La Cina è nello stesso tempo la seconda potenza economica mondiale e il più inaffidabile dei protagonisti del commercio internazionale. Non ammette concorrenza interna né fallimento delle sue aziende, non tutela il diritto di proprietà intellettuale, ignora i diritti dei lavoratori. Promette e non mantiene. Il caso dell’acciaio è esemplare: è dal 2009 che Pechino si è ripetutamente impegnata a ridurre la sua sovracapacità produttiva, eppure da allora la sua produzione di acciaio è passata da circa 750 a quasi 1.200 miliardi di tonnellate. Nonostante abbia riconosciuto che il problema esiste e si sia impegnata a risolverlo, la Repubblica Popolare non ha fatto nulla per concretizzare i suoi impegni.

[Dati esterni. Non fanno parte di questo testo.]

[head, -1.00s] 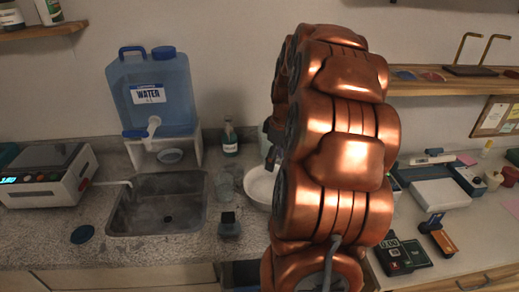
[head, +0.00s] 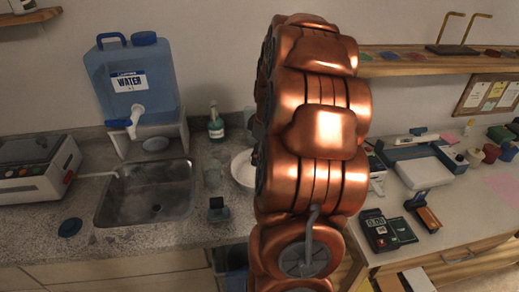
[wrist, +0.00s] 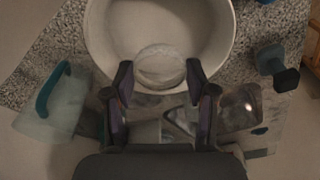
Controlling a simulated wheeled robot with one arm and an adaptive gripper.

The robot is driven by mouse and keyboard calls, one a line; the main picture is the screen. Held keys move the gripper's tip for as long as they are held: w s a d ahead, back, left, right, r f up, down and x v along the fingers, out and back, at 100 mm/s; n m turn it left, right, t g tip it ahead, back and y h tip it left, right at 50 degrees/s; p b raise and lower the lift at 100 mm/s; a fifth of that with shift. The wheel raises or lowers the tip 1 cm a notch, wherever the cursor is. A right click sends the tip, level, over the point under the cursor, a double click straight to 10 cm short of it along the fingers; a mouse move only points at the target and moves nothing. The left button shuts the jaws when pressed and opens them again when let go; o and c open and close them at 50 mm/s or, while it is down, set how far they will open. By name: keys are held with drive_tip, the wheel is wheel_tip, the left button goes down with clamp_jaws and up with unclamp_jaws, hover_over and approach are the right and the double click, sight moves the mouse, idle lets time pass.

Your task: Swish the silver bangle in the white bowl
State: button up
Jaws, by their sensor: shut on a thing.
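The white bowl (wrist: 226,40) fills the top middle of the wrist view. In the head view the white bowl (head: 241,170) stands on the counter right of the sink, partly hidden behind my copper arm. The silver bangle (wrist: 160,50) shows as a pale ring between my fingertips, overlapping the bowl's near rim in the picture. My gripper (wrist: 160,75) is shut on the bangle. I cannot tell how high the bangle is over the bowl or whether it touches it. My gripper and the bangle are hidden behind my arm in the head view.
A small dark stand (head: 218,210) and a glass (head: 212,174) are left of the bowl. A green bottle (head: 215,124) stands behind. The sink (head: 148,190) and blue water jug (head: 133,85) are farther left. A clear teal-handled container (wrist: 55,105) shows in the wrist view.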

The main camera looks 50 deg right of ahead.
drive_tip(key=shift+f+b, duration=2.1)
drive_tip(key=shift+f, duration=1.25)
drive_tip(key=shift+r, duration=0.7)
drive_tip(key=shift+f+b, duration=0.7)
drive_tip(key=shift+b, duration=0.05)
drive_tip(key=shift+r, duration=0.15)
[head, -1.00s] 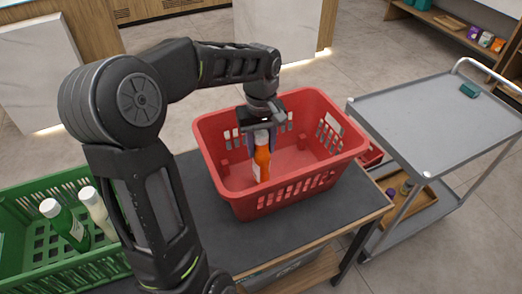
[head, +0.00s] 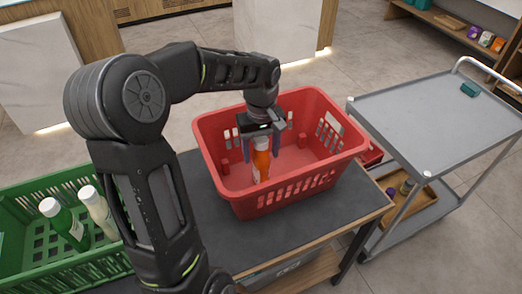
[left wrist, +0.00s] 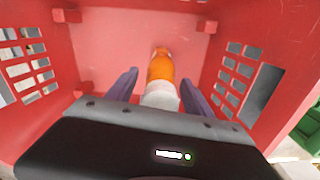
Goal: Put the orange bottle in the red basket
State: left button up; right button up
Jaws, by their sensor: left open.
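The orange bottle (head: 261,163), with a white cap, stands inside the red basket (head: 290,195) on the dark table. In the left wrist view the orange bottle (left wrist: 161,70) shows between the two fingers, with the red basket (left wrist: 110,45) around it. My left gripper (head: 262,150) is over the basket with its fingers reaching down into it. Its fingers are open, one on each side of the bottle, with gaps visible in the left wrist view (left wrist: 158,92). My right gripper does not show.
A green basket (head: 75,258) with a green bottle (head: 63,222) and a white bottle (head: 98,212) stands at the left. A grey trolley (head: 430,120) stands right of the table, holding a small green item (head: 470,89). Dark table top (head: 205,180) is clear left of the red basket.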

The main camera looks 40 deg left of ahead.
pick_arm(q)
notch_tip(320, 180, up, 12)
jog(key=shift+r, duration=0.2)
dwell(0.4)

Nel solo 2016 ha versato sussidi per quasi 10 miliardi di dollari per consentire alle acciaierie di restare aperte. È lo stesso atteggiamento che la Cina adotta in tutti gli altri ambiti economici. Come ha ammesso Cecilia Malmström, il commissario europeo al Commercio, dopo le grandi attese suscitate dal celebre discorso globalista di Xi Jinping al Forum di Davos del gennaio del 2017 da Pechino non è arrivato nessun segnale reale di maggiore apertura del mercato alle aziende straniere. Nel frattempo però il gruppo cinese Geely è entrato con una quota del 10% nell’azionariato di Daimler, uno dei simboli dell’industria tedesca ed europea. La Cina punta a un ruolo egemone nell’economia mondiale e lo fa senza nascondersi.

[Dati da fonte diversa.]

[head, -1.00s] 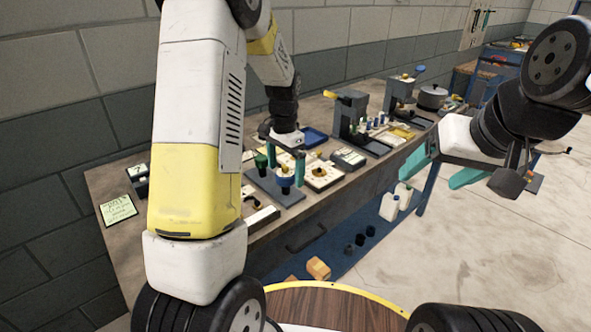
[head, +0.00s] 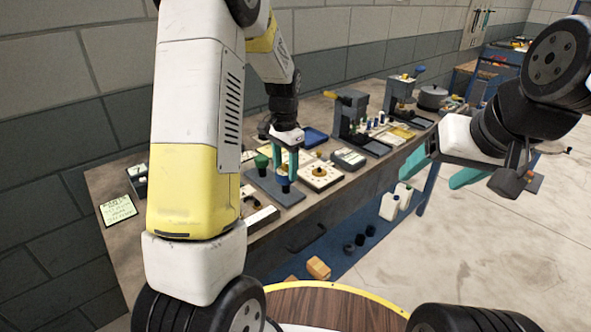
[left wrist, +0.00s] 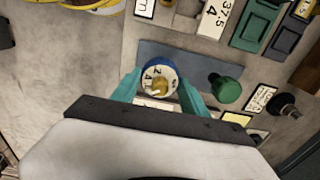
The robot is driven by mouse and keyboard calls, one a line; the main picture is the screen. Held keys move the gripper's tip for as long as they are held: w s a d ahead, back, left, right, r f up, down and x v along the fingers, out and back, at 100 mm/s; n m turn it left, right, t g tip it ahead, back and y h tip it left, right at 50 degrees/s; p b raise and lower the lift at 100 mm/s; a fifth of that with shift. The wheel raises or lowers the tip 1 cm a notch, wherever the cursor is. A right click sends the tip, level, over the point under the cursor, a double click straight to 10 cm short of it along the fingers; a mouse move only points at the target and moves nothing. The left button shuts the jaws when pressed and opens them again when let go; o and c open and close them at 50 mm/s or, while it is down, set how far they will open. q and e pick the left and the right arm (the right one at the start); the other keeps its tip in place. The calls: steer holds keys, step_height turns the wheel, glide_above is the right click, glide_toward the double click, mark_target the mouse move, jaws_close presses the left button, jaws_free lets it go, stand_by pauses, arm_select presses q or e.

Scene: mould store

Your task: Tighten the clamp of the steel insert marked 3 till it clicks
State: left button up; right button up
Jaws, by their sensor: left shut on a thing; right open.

Vuole riuscirci e ha un piano organico: la faraonica 'Nuova via della seta', un progetto da 1.800 miliardi di dollari di infrastrutture in Asia, Europa e Africa, la metterebbe al centro degli scambi internazionali. E la strategia 'Made in China 2025', lanciata nel 2015, porterebbe la qualità della sua produzione industriale al livello di quella dei concorrenti occidentali. Il tutto ovviamente finanziato con massicci investimenti pubblici. L’ambizione di Pechino è legittima.

Altrettanto legittima è la preoccupazione del resto del mondo. Il libero scambio non è un principio assoluto. Il mercato porta benessere quando è regolato e paritario. Le democrazie di Europa e Stati Uniti non possono rassegnarsi all’idea che le loro aziende e i loro lavoratori subiscano senza protezione la concorrenza delle società sussidiate da una nazione autoritaria in cui non esistono sindacati. È ingiusto e dannoso ed è la causa più evidente della crisi di popolarità di una globalizzazione che ha impoverito la classe media occidentale a vantaggio di quella delle nazioni in via di sviluppo. Con un’irruenza senza diplomazia Trump prova a risolvere il problema da solo, chiamando gli Usa fuori da questa partita.

L’Europa, per sua natura portata al dialogo e alla conciliazione delle differenze, ha giustamente un approccio diverso. Nessuno più dell’Unione Europea è adatta a mediare nella guerra commerciale che sta scoppiando tra Washington e Pechino, con in mezzo il resto del mondo. Per avere successo, però, l’Unione deve prima avere un’idea chiara e positiva di globalizzazione. E il tasso di democrazia e di libertà nei Paesi interlocutori, in questo approccio, non dovrebbe essere solo un dettaglio.